Ensuite, se pose la question de comment évaluer les entreprises pour chaque critère ESG. Prenons le cas d’une entreprise pour laquelle le critère du changement climatique est jugé pertinent. Comment attribuer une note à l’entreprise pour ce critère complexe ? En mesurant ses émissions de gaz à effet de serre ? Dans l’affirmative, faut-il également inclure les émissions de ses fournisseurs de matières premières ou les émissions résultant de l'utilisation de ses produits (appelées émissions de « scope » ou niveau 3) ?

Et une agence de notation devrait-elle également soustraire des émissions de gaz à effet de serre de l’entreprise A les émissions que ses produits ont permis d’éviter à l’entreprise B ? Par exemple, si un sidérurgiste fournit les mâts pour permettre à un fournisseur d'électricité d'installer des éoliennes, cette entreprise devient-elle durable même si la sidérurgie est l’un des principaux émetteurs de gaz à effet de serre du monde ?

Après avoir déterminé quels critères doivent être pris en compte pour la note ESG et comment évaluer les organisations, se pose enfin la question de la disponibilité des données. Bien que des initiatives soient prises afin de rendre obligatoire la publication de certaines informations ESG et de fixer un format de rapport commun, il n'existe actuellement aucune norme mondiale obligeant les entreprises à dévoiler un ensemble de données spécifiques. Les projets qui se rapprochent le plus d’une telle norme sont le Sustainability Accounting Standards Board (SASB), la Task Force on Climate-related Financial Disclosures (TCFD) et la GRI, ou le Carbon Disclosure Project (CDP) qui collecte des données sur les émissions de gaz à effet de serre des entreprises à l'échelle mondiale. Malgré ces efforts, le Government Accountability Office, la cour des comptes américaine, estimait dans un récent rapport que les informations ESG manquaient encore de détails, de cohérence et étaient peu comparables.

La carte de pertinence du SASB rassemble 26 critères ESG possibles, évalués sur la base de centaines de données sous-jacentes. L'étendue et le détail des informations sur les entreprises fournies par ces données expliquent pourquoi la plupart des investisseurs conviennent de la nécessité d'intégrer les critères ESG. Les débats portent essentiellement sur les informations à prendre en compte et sur la manière dont elles doivent être intégrées dans les décisions d'investissement. Chaque note ESG d’un fonds ne constitue qu’une tentative de réponse à ces questions, parmi toutes les combinaisons possibles avec les données ESG disponibles ou estimées.

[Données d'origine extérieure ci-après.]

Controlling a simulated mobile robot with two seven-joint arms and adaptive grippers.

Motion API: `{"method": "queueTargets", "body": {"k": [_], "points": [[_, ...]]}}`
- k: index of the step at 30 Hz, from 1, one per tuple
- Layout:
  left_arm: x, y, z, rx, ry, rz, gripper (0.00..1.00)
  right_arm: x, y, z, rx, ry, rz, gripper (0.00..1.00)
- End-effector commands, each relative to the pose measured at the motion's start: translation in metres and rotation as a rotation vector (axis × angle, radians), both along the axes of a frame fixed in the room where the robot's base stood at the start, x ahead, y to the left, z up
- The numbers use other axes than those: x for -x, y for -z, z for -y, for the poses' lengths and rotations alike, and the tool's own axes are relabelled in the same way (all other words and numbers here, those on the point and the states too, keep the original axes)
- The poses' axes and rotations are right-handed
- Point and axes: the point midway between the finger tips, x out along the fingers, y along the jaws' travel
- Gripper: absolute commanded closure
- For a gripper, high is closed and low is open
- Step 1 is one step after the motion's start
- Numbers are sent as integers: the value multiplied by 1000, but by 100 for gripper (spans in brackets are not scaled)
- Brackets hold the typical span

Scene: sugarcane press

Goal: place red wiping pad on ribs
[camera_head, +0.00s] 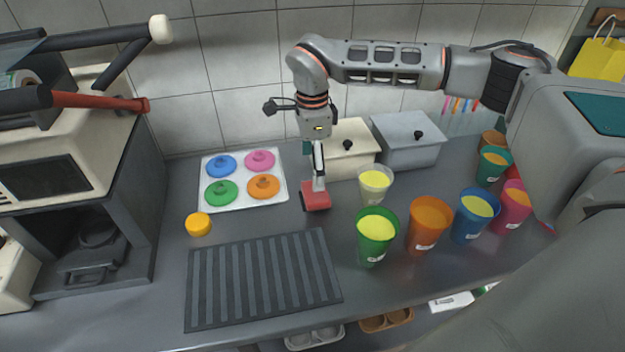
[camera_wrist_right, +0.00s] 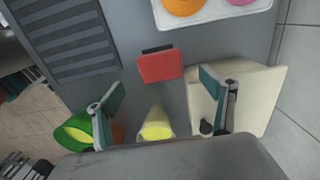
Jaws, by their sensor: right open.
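The red wiping pad (camera_head: 316,197) sits on the grey counter, to the right of and behind the dark ribbed panel (camera_head: 262,282). The pad has a dark part along one side. My right gripper (camera_head: 318,182) points down just above the pad. In the right wrist view, its two fingers (camera_wrist_right: 163,84) are spread apart and the red pad (camera_wrist_right: 160,65) shows beyond and between their tips, not gripped. The ribs (camera_wrist_right: 72,40) show at the upper left there, with nothing on them. My left gripper is not in view.
A white tray (camera_head: 205,158) with coloured lids and a yellow-orange round piece (camera_head: 198,224) lie left of the pad. A pale yellow cup (camera_head: 374,184), a green cup (camera_head: 377,238) and several others stand right. Lidded boxes (camera_head: 407,140) stand behind. The press machine (camera_head: 127,200) is left.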

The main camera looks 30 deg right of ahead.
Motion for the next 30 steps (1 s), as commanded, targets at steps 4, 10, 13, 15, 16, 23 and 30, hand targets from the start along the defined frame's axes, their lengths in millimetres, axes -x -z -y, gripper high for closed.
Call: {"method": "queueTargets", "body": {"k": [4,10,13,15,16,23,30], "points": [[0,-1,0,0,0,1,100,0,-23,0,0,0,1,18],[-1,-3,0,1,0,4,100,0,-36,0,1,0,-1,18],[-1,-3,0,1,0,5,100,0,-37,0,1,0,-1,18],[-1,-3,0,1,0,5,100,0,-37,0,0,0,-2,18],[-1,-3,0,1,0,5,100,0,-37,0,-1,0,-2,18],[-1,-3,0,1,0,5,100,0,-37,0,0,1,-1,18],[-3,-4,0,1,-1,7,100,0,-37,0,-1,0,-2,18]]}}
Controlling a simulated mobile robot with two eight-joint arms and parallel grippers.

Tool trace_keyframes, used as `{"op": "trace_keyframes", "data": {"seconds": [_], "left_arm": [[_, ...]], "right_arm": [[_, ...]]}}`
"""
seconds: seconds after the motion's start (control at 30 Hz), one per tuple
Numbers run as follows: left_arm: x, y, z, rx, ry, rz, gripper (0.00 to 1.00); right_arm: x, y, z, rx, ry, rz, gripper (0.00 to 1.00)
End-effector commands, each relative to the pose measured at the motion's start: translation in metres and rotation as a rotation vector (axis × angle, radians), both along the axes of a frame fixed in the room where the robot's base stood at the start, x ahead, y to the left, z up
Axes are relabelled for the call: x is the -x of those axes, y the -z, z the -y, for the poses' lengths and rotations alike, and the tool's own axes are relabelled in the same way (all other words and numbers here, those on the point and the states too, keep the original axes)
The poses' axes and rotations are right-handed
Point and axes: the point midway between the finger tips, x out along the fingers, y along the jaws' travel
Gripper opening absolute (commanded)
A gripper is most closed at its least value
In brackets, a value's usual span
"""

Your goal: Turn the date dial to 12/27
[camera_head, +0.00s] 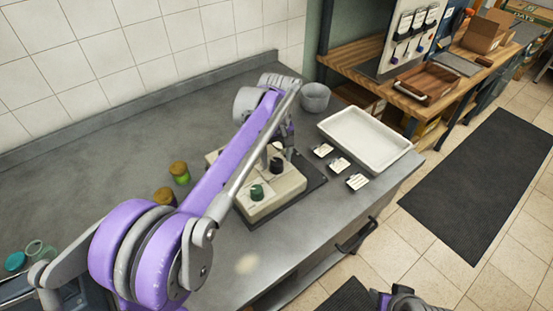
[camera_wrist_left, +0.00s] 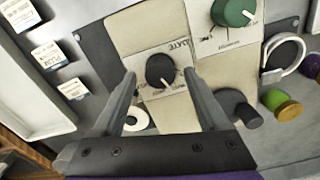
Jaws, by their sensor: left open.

Pour revenir à notre exemple de Tomra par rapport à Altria, et comme nous l’avons déjà vu avec Boohoo, si l’on s’était fondé sur les évaluations ESG d’une autre agence de premier plan, Tomra aurait été mieux notée et la décision d'investissement aurait été tout autre. La divergence entre les évaluations ESG n'invalide pas l’analyse ESG en tant que telle. Elle rappelle plutôt aux investisseurs qu’ils doivent chercher à mieux appréhender les méthodologies de notation ESG, y compris leurs points forts et leurs limites.

Outre la question de la cohérence des analyses entre les différentes agences, les notes ESG de fonds ne reflètent que partiellement leur approche ESG. Des aspects importants comme l’activisme du gestionnaire au sein des entreprises, son historique de vote ou l’éventuelle exclusion de certains secteurs ne sont généralement pas pris en compte par l’évaluation ESG d’un fonds.

Les notes sont donc incomplètes et peuvent même être trompeuses si les investisseurs considèrent qu’elles reflètent fidèlement le profil de durabilité ou l’approche ESG des fonds. Il est essentiel que les investisseurs prennent conscience de leurs limites.